### [What you will do]
Retype all of the data exactly as given.

### [Provided material]
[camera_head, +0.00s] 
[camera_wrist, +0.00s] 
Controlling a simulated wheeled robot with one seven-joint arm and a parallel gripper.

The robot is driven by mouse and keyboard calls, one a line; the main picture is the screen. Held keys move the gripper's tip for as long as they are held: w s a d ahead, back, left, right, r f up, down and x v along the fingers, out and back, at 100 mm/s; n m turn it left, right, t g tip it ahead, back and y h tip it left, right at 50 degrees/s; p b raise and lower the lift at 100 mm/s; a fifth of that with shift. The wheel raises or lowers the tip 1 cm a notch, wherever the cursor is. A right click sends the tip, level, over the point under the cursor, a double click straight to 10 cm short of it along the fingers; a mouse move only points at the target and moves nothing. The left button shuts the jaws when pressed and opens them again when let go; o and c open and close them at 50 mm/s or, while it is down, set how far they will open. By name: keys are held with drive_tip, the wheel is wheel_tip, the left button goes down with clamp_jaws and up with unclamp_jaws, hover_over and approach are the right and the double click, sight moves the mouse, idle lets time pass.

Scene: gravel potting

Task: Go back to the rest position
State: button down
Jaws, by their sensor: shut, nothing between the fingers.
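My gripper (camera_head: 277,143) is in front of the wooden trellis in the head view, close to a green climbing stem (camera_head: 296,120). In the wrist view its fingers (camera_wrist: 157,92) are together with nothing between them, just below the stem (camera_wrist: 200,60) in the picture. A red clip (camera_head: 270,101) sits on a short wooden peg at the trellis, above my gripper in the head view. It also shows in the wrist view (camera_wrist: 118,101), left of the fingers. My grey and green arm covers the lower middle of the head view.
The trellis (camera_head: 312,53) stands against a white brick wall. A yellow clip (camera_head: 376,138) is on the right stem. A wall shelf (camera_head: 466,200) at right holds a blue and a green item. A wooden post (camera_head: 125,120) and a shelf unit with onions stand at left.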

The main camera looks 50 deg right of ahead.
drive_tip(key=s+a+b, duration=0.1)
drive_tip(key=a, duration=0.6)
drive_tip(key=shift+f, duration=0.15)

### [Solution]
[camera_head, +0.00s] 
[camera_wrist, +0.00s] 
Controlling a simulated wheeled robot with one seven-joint arm and a parallel gripper.

The robot is driven by mouse and keyboard calls, one a line; the main picture is the screen. Held keys move the gripper's tip for as long as they are held: w s a d ahead, back, left, right, r f up, down and x v along the fingers, out and back, at 100 mm/s; n m turn it left, right, t g tip it ahead, back and y h tip it left, right at 50 degrees/s; p b raise and lower the lift at 100 mm/s; a fifth of that with shift. The wheel raises or lowers the tip 1 cm a notch, wherever the cursor is. A right click sends the tip, level, over the point under the cursor, a double click straight to 10 cm short of it along the fingers; a mouse move only points at the target and moves nothing. The left button shuts the jaws when pressed and opens them again when let go; o and c open and close them at 50 mm/s or, while it is down, set how far they will open. By name: keys are held with drive_tip, the wheel is wheel_tip, the left button goes down with clamp_jaws and up with unclamp_jaws, hover_over and approach are the right and the double click, sight moves the mouse, idle lets time pass.

Scene: gravel potting

Task: Go back to the rest position
State: button down
Jaws, by their sensor: shut, nothing between the fingers.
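My gripper (camera_head: 277,143) is in front of the wooden trellis in the head view, close to a green climbing stem (camera_head: 296,120). In the wrist view its fingers (camera_wrist: 157,92) are together with nothing between them, just below the stem (camera_wrist: 200,60) in the picture. A red clip (camera_head: 270,101) sits on a short wooden peg at the trellis, above my gripper in the head view. It also shows in the wrist view (camera_wrist: 118,101), left of the fingers. My grey and green arm covers the lower middle of the head view.
The trellis (camera_head: 312,53) stands against a white brick wall. A yellow clip (camera_head: 376,138) is on the right stem. A wall shelf (camera_head: 466,200) at right holds a blue and a green item. A wooden post (camera_head: 125,120) and a shelf unit with onions stand at left.

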The main camera looks 50 deg right of ahead.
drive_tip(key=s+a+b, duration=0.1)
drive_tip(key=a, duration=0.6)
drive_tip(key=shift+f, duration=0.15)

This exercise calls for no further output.